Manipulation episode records
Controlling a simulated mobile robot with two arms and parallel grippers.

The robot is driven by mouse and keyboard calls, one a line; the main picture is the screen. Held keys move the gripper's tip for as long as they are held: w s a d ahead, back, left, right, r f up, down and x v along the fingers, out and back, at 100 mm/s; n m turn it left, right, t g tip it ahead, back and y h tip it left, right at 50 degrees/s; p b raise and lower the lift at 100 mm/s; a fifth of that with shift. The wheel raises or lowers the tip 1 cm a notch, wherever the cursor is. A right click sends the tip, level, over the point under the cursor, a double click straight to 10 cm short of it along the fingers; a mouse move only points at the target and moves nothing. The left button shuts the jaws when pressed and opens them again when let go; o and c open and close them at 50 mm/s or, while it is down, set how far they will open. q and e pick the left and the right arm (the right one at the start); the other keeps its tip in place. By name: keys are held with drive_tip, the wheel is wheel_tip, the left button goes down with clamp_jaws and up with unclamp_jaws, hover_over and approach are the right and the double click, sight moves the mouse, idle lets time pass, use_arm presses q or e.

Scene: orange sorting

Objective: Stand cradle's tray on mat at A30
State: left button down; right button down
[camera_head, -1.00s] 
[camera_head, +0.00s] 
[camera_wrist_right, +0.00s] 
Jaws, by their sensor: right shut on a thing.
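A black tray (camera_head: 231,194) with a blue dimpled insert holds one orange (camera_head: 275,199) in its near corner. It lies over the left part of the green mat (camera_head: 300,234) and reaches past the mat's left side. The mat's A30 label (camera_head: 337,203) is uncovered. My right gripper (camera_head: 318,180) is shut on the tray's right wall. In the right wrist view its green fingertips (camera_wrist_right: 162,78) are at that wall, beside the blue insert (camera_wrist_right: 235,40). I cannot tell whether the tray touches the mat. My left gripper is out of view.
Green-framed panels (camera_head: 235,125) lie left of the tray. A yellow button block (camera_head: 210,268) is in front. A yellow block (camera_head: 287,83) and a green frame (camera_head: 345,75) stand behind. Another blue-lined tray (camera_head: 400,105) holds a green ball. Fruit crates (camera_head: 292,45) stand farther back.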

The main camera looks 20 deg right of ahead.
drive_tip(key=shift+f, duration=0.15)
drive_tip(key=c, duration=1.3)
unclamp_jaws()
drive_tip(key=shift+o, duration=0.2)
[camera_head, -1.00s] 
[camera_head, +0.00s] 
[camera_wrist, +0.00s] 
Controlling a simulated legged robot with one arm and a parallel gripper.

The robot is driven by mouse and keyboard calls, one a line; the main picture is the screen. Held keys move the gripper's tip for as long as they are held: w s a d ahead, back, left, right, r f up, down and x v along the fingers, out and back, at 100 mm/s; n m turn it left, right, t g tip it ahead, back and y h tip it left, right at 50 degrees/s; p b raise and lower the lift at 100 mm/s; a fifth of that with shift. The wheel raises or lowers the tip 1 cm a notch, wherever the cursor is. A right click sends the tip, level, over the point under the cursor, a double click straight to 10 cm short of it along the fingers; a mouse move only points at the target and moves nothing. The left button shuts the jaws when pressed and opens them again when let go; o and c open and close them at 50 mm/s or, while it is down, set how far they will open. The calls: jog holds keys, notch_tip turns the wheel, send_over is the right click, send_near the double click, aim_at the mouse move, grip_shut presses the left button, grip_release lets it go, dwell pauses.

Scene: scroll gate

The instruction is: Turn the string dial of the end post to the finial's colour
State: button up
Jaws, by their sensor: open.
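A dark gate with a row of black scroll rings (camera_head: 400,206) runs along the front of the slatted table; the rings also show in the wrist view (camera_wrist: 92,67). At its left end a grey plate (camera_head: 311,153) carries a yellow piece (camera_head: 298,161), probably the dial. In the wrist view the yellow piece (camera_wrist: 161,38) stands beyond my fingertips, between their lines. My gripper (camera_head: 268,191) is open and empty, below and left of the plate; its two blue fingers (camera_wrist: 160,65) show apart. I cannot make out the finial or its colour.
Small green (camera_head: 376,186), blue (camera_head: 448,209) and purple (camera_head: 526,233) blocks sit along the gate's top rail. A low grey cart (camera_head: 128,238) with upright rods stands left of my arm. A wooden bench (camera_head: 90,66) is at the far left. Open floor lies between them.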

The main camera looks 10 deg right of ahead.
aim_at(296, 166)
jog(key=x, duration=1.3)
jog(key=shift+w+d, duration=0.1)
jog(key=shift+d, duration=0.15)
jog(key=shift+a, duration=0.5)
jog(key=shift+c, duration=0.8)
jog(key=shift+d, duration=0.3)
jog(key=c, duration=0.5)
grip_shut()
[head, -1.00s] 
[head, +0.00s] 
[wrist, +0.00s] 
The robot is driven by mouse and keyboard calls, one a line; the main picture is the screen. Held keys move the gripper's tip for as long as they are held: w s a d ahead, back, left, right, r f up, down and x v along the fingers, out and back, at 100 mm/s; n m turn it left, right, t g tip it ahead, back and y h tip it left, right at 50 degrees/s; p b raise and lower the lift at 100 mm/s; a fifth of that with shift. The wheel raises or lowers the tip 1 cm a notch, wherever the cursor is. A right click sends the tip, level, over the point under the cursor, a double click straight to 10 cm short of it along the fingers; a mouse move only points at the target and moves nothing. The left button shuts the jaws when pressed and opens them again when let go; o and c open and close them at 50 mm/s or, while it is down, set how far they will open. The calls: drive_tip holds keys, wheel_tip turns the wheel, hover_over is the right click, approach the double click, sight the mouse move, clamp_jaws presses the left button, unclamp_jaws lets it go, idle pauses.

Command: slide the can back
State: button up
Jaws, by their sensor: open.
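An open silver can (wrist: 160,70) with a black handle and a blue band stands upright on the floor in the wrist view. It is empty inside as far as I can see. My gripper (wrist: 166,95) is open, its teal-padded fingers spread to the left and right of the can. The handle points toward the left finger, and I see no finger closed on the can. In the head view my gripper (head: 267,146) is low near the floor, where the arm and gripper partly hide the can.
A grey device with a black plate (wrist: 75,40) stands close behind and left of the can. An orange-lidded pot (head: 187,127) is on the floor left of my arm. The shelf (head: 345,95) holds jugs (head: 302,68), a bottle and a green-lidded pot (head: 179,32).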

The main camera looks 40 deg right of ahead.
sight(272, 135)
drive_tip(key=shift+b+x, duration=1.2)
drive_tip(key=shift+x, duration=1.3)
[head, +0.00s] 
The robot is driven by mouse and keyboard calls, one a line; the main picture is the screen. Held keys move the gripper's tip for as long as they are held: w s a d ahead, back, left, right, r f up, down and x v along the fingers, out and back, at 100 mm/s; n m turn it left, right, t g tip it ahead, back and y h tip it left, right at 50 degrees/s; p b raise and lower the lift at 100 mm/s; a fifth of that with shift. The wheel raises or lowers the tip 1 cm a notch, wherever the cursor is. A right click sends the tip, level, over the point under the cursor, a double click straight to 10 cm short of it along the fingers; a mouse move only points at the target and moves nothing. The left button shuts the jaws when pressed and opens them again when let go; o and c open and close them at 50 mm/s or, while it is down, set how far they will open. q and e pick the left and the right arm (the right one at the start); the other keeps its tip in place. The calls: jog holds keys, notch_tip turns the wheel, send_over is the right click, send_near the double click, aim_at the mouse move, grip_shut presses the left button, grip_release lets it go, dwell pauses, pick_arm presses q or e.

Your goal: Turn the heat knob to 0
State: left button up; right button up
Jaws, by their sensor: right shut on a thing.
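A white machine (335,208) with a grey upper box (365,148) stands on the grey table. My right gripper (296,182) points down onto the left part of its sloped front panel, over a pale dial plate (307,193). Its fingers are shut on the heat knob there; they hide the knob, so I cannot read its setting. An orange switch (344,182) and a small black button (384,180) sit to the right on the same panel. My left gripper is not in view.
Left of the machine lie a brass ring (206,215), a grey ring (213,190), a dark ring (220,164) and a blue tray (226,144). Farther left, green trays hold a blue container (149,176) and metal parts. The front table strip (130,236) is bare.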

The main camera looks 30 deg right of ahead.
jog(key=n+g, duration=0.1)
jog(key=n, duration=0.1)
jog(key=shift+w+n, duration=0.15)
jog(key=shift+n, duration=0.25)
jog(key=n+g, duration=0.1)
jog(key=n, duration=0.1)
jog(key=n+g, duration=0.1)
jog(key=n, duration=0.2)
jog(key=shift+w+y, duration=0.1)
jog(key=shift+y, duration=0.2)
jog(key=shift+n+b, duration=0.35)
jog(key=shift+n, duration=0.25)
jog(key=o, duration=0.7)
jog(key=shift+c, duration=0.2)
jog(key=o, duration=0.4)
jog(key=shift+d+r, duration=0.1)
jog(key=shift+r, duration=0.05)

— TASK PROMPT —
Copy out each line in the preceding records that contains "State".

— SOLUTION FOR THIS EXERCISE —
State: left button down; right button down
State: button up
State: button up
State: left button up; right button up

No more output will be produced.